Worse, he honked it playing baseball, which was invented by Alexander Cartwright in 1845 primarily for use as a metaphor. Obama balked three times, was way left of center and higher than expected. The pop you heard wasn’t the ball hitting the glove. It was the heads of 5,000 conservative bloggers simultaneously exploding in delight. For the love of Mitch Williams, why won’t the president throw strikes?

Well, probably because he doesn’t want to.

Some presidents do. At James K. Polk’s ancestral Tennessee home, they bill him as the only POTUS to fulfill all his campaign promises: tacking Oregon, Texas and California onto America; something about banking; and making middle initials and mullets fashionable for all. He pledged to serve just one term, so figurative strikes were necessary—"Said what he intended to do and did it," noted Harry Truman, because you can’t start and finish a war with Mexico in four years throwing eephus pitches to the outside. He dropped dead about 100 days after leaving office, because throwing strikes can be exhausting.

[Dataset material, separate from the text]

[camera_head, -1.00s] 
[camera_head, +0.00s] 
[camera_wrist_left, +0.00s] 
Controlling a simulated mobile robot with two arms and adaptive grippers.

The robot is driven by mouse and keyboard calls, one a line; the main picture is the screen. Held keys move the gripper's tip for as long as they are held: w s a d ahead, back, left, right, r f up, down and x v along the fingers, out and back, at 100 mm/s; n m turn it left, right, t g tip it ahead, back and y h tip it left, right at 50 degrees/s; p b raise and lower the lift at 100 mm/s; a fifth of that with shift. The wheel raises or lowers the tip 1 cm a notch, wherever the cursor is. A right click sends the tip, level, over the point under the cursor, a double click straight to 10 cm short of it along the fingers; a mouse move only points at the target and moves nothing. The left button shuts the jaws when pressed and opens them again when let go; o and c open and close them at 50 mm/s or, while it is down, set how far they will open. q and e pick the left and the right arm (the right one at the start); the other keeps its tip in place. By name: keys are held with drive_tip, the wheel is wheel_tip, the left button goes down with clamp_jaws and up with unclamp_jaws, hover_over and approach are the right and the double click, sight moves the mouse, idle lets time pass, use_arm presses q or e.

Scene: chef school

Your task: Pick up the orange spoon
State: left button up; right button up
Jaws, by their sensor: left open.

There are classic power pitchers. FDR was practically Sidd Finch in the first 100 days of his presidency; LBJ had similar success with the Great Society. They had clear visions and the GOP equivalents of Mario Mendoza at the plate, so why not put some mustard on it? With that kind of strength, make all your pitches right down the middle— demand exactly what you want—and you’ll probably win.

Without a favorable matchup, though, throwing strikes can be a disaster for the pitcher. Woodrow “Doc” Wilson was an avid fan of the Washington Senators, as they were the only Senators who didn’t cause him a crippling stroke. Wilson refused to compromise his vision for the League of Nations, thinking it a moral issue; he threw the exact same hittable strike at a tough, Republican-controlled U.S. Senate over and over. He lost the game (the United States never joined), he lost the public, and his intense effort probably caused his brain to get caught in a rundown in late 1919.

There are competing dilemmas here. If you telegraph your pitches, any half-decent opponent is going to make you pay for it. But throw anything other than what you promised, and your voters—the foaming Little League parents who ferried you to the game in their minivan—go ballistic. “Throw strikes,” they’ll scream. “No ice cream if you don’t throw strikes!” And then they’ll try to choke some other dad who’s whispering by the snack bar that you throw like a girl. That’s a lot of pressure.

The best you can do is play to the situation. George W. Bush stepped to the mound in Yankee Stadium in 2001, before the third game of the first post-9/11 World Series. In a truly electric moment, he rifled a strike—exactly what you’d expect from a guy who owned a baseball team, but also from a president who went on to stake his reputation on pitches right down Broadway. This is what I want, and I’m gonna try to blow it right by you. He wanted to throw strikes, literally and figuratively, so he did.

After some initial successes, he got shellacked. As Obama was waiting for his moment April 5, clips of Bush throwing textbook first pitches played on the scoreboard. Most of Nationals Park booed.

You have to think that No. 44, even with all his grand promises, takes that stuff to heart. Remember Hillarycare? A mid-70s fastball right down the chute. It got crushed. Obamacare was an excruciating sequence of slop pitches and foul balls. The target kept moving with the circumstances. Love it or hate it, it’s law. Mentally, he’s calculating that strikes would be a mistake, and it’s carrying over to his physical game.

Or maybe he’s just a spaz, but that’s only a two-minute conversation. And turning a two-minute conversation into a two-hour conversation—shoehorning universal truths into the flimsiest evidence—is what baseball and politics are all about. Play ball.